Außerdem hat Argento eine fast kindliche Freude daran, Hohes und Niedriges, Populärkultur und Modernismus zu vermischen. Vier Fliegen auf grauem Samt ist einerseits fast schon eine Neuerfindung des Kinos: Die Insekten des Titels werden zu Wiedergängern der Pferde aus Muybridges Phasenfotografie-Experimenten. Nur dass es bei Argento, anders als bei Muybridge, zwar um Bewegung, nicht aber um Kontinuität geht. Die ziemlich wahnwitzige Szene, in der in einem Polizeilabor die Netzhaut eines isolierten, aus dem Schädel entfernten Auges abfotografiert wird, könnte man zu einer Medientheorie des subjektlos delirierenden Horrorfilmblicks ausbauen. Aber daneben gibt es fröhlichen Unfug wie diesen immer wieder in die Handlung hereinstolpernden Briefträger, der einem Franco-und-Ciccio-Film entsprungen sein könnte.

Schön ist die sehr umfangreiche Auswahl aber auch, weil sie Platz lässt für kleinere, obskurere Filme, die vielleicht nicht in jeder Hinsicht gelungen sind, aber auf ihre Weise zeigen, wie lebendig das italienische Kino der 1960er und 1970er Jahre war. Zum Beispiel Das Auge im Labyrinth (1972) von Mario Caiano, der sich bis zu seinem Twist-Ende, das freilich letztlich mehr Fragen aufwirft als beantwortet, fast mehr wie ein Film von Jess Franco denn wie ein Giallo anfühlt. Lange Zeit ist das ein ziemlich entspannter Film, in dem schöne junge Leute leichtbekleidet am Mittelmeer herumliegen, oft in Formation nebeneinander drapiert, manchmal regelrecht ornamental, wie menschliche Blütenblätter.

Ein Genre der Täuschungen

Michael: Das Auge im Labyrinth passt vielleicht auch gerade deshalb sehr gut in die Reihe, weil er erst in den letzten zehn Minuten seine wahre Natur offenbart. Täuschungen scheinen mir ein zentrales Merkmal des Giallo zu sein: Menschen geben darin vor, jemand anderes zu sein oder manchmal ist auch gleich die ganze Erzählperspektive verzerrt.

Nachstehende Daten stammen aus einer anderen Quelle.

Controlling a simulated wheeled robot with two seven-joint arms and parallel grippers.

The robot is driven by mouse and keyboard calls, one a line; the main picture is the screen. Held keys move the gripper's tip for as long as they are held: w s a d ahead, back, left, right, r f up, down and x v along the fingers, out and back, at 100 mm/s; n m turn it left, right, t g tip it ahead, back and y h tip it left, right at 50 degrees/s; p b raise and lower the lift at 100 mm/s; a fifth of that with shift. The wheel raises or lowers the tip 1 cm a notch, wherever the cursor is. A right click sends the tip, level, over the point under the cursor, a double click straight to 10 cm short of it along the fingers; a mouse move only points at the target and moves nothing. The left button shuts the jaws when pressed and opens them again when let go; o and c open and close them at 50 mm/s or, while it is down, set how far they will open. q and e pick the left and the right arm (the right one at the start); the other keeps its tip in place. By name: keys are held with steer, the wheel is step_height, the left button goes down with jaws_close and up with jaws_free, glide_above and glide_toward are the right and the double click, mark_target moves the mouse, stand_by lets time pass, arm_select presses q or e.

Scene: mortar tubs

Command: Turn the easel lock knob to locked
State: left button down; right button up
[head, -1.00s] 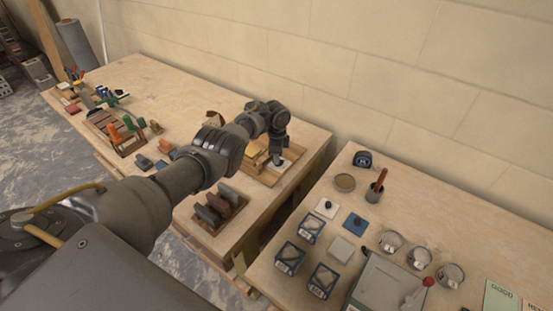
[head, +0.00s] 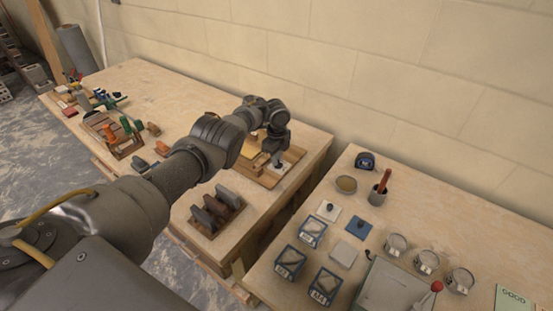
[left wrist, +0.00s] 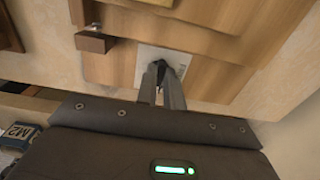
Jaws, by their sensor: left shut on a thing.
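The wooden easel (head: 268,178) lies at the right end of the far workbench, and its wood fills much of the left wrist view (left wrist: 215,65). A pale square plate (left wrist: 147,56) is set on it; the plate also shows in the head view (head: 284,168). My left gripper (left wrist: 163,70) is shut on the dark lock knob (left wrist: 178,61) at this plate. The fingers hide most of the knob, so its turn angle cannot be read. In the head view my left gripper (head: 276,160) reaches down to the plate. My right gripper is not in view.
A small wooden block (left wrist: 95,42) sits beside the plate. A rack with grey tools (head: 217,208) stands near the bench's front edge.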

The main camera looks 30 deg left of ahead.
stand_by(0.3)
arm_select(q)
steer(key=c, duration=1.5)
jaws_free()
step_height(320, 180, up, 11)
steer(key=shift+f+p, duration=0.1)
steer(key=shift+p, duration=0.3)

Der Giallo spielt zwar offensiv mit dem Zuschauer, aber der ist gut genug mit den Konventionen vertraut, um zu wissen, dass er hinters Licht geführt wird. Deshalb besteht auch die Kunst vieler Filme darin, dass das Publikum ständig mit Überraschungen rechnet, am Ende aber doch unvorbereitet von ihnen getroffen wird. Der Giallo sagt: Sei dir da mal nicht so sicher! Er stört unsere Weltordnung, aber eben nicht so didaktisch und überheblich wie es mitunter im sogenannten Autorenkino geschieht, sondern in Komplizenschaft mit dem Zuschauer. Selbst das An-der-Nase-herumgeführt-werden ist hier noch lustbetont.

Gialli kann man vielleicht deshalb auch als Filme in drag bezeichnen – nicht nur weil es oft auch um Crossdressing oder andere Formen der Verkleidung geht. Sie machen uns auf Ansage etwas vor, provozieren damit unsere Wachsamkeit und öffnen unseren Blick für ungeahnte Möglichkeiten. Wenn der kinderliebe Priester ebenso der Mörder sein kann wie die unscheinbare ältere Dame oder auch der Held beziehungsweise die Heldin selbst, dann mag die Erzählweise noch so klassisch sein, man kann sich nie in Sicherheit wiegen. Dementsprechend enden viele Gialli auch weniger erlösend als verstörend. Die ursprüngliche Ordnung kann nicht wieder hergestellt werden, weil die Unschuld bereits verloren ist, aber auch – das lehren uns die Filme mit jedem, in der Vergangenheit begrabenen Trauma aufs Neue –, weil selbst diese Ordnung von Anfang an nur ein Trugbild war.